The Sweet Christian Bride

Featured Resource: The 5 Love Languages

The 5 Love Languages:

The Secret to Love that Lasts

By Gary Chapman

Summary: Chapman believes that much like people speak different languages, we also love in different languages.  The five love languages, as he determined, are words of affirmation, quality time, gifts, acts of service, and physical touch.  Depending on what a spouse’s primary love language is, different words or acts are needed to fill his or her “love tank.”

Value: This book has changed dying marriages into flourishing ones.  The reason why is that most spouses do not speak the same love language.  Most of us speak in the one we want to receive, which means if our primary love language is not that of our spouse, then we are not speaking the language that he or she needs to hear in order to know he or she is loved.  The result often is that both spouses are exasperated that their spouse feels unloved even though they are doing everything they know to show love.  They are simply missing each other, like trying to tell someone something in a language that he or she doesn’t understand.  It doesn’t matter that one spouse is “saying” love if the other isn’t “comprehending” love.

By understanding these five categories, a husband or wife can learn truly simply (not necessarily easy) words or actions that can fill his or her spouse’s “love tank.”  With “love tanks” full, a marriage flourishes.

The 5 Love Languages is written by a Christian, but it’s not churchy.  Even non-Christian couples would read and appreciate the wisdom in this book.  It’s a great one to have on-hand to give to a couple who is struggling.

Highlights: Chapman spends a good deal of time showing what a love language is before he ever describes it, so by the time he explains it, the context is there for it to really make sense.  Each love language chapter also has a list of suggestions for a spouse to try if his or her spouse’s primary love language is that particular one.

He spends a chapter on how to determine what your love language is, as well as includes a profile for a husband and another for a wife that they can take to help them determine their primary love languages.

If questions arise, Chapman also includes a lengthy section on frequently asked questions.  They are simple to navigate through and helpful for more personalized direction with love languages.

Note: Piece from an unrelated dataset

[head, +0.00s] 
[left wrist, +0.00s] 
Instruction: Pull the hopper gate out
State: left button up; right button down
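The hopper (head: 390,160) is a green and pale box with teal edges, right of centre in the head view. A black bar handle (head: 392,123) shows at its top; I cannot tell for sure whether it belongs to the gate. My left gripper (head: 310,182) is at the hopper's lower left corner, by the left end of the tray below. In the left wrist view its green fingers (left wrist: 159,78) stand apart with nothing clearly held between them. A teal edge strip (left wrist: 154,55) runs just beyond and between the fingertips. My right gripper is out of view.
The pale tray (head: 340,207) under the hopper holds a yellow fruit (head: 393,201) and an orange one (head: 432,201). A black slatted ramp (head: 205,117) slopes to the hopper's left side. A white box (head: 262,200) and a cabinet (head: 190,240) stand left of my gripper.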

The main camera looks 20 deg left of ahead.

Rating: 5 stars.  This book has changed more marriages (at least that I know of) than any other book other than the Bible itself.  And the great thing is it’s so simple.  I had heard talks on love languages before I ever read this book, and even though I was already applying the wisdom (it’s that simple), I still learned new things.  In fact, I finally determined what my own love language is.  Get this book.  It will change your marriage, friendships, and parenting because people will finally be able to receive the love that you are giving.